"""

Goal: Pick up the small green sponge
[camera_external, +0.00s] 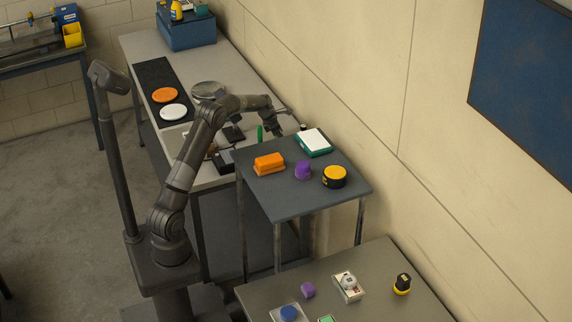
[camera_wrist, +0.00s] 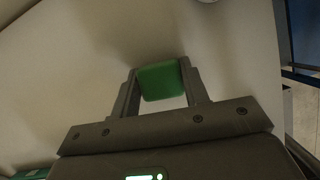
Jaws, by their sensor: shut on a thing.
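The small green sponge (camera_wrist: 160,82) sits between the two fingers of my gripper (camera_wrist: 160,90) in the wrist view, with a finger against each side. My gripper is shut on it. A pale, plain surface fills most of the view behind the sponge.
A narrow green upright thing (camera_external: 260,133) shows below my wrist. The nearer grey stand (camera_external: 290,197) holds an orange block (camera_external: 269,163), a purple piece (camera_external: 303,170), a yellow-black round thing (camera_external: 335,177) and a white-topped green box (camera_external: 313,142). The wall (camera_external: 340,85) is close on the right.

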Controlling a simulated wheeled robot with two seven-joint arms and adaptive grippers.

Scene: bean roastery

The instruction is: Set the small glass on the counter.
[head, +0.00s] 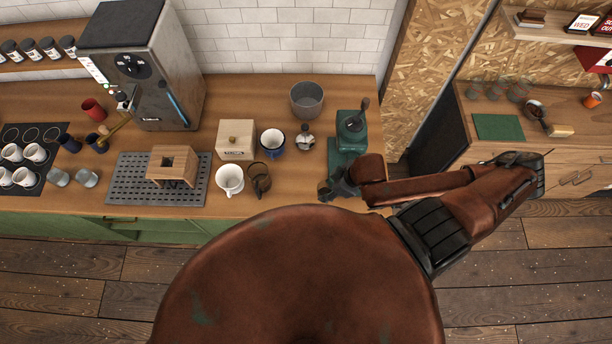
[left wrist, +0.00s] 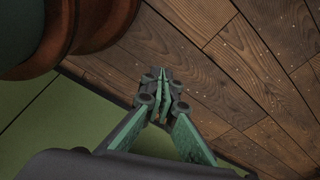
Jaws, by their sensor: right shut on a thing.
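My right gripper (head: 330,190) is at the counter's front edge in the head view, just in front of the green grinder. It is shut on a small thing, apparently the small glass, which is mostly hidden by the dark fingers and hard to make out. Two small greyish glasses (head: 88,178) stand at the left on the wooden counter (head: 230,98). My left gripper (left wrist: 161,85) shows in the left wrist view with its fingers together and nothing between them, over the floor by a green cabinet front. It is not visible in the head view.
Near the right gripper stand the green grinder (head: 350,138), a dark pitcher (head: 260,178), a white cup (head: 229,180) and a blue-rimmed mug (head: 272,142). A grey bucket (head: 306,99) is behind. A drip tray (head: 135,178) lies left. Some bare wood shows right of the dark pitcher.

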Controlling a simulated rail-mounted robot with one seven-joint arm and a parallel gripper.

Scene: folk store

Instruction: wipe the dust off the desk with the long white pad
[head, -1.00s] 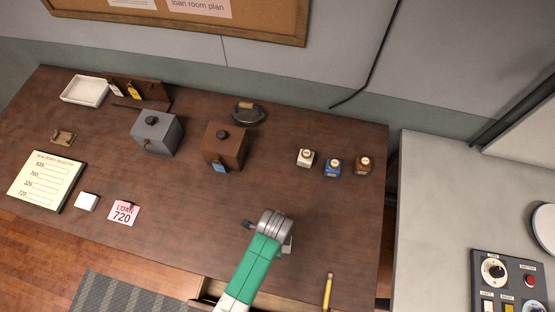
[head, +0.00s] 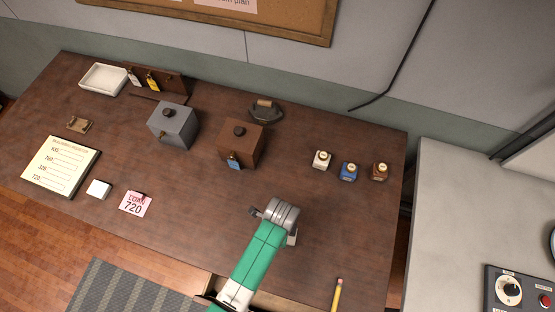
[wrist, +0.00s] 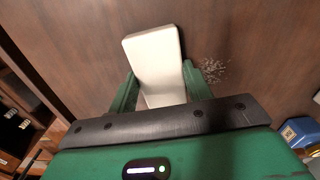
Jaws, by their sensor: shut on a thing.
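The long white pad (wrist: 155,62) is between the two green fingers of my gripper (wrist: 160,88) in the wrist view. My gripper is shut on it, and its far end sticks out past the fingertips. A patch of pale dust (wrist: 212,70) lies on the brown desk (wrist: 75,40) just right of the pad and the right finger. In the head view my gripper (head: 288,236) is over the desk's front right part, with the arm hiding most of the pad. I cannot tell whether the pad touches the desk.
White (head: 321,160), blue (head: 348,171) and brown (head: 380,172) bottles stand at right. A pencil (head: 337,294) lies near the front. A pink card (head: 134,204) lies at left.

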"""

- EXERCISE INSTRUCTIONS -
Take the line containing "Instruction: wipe the" as the first line and the last line of the data above as the final one, and output exactly the lines between them, inclusive, with no pictures.

- WRITTEN RESPONSE -
Instruction: wipe the dust off the desk with the long white pad
[head, -1.00s] 
[head, +0.00s] 
[wrist, +0.00s] 
Jaws, by their sensor: shut on a thing.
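The long white pad (wrist: 155,62) is between the two green fingers of my gripper (wrist: 160,88) in the wrist view. My gripper is shut on it, and its far end sticks out past the fingertips. A patch of pale dust (wrist: 212,70) lies on the brown desk (wrist: 75,40) just right of the pad and the right finger. In the head view my gripper (head: 288,236) is over the desk's front right part, with the arm hiding most of the pad. I cannot tell whether the pad touches the desk.
White (head: 321,160), blue (head: 348,171) and brown (head: 380,172) bottles stand at right. A pencil (head: 337,294) lies near the front. A pink card (head: 134,204) lies at left.

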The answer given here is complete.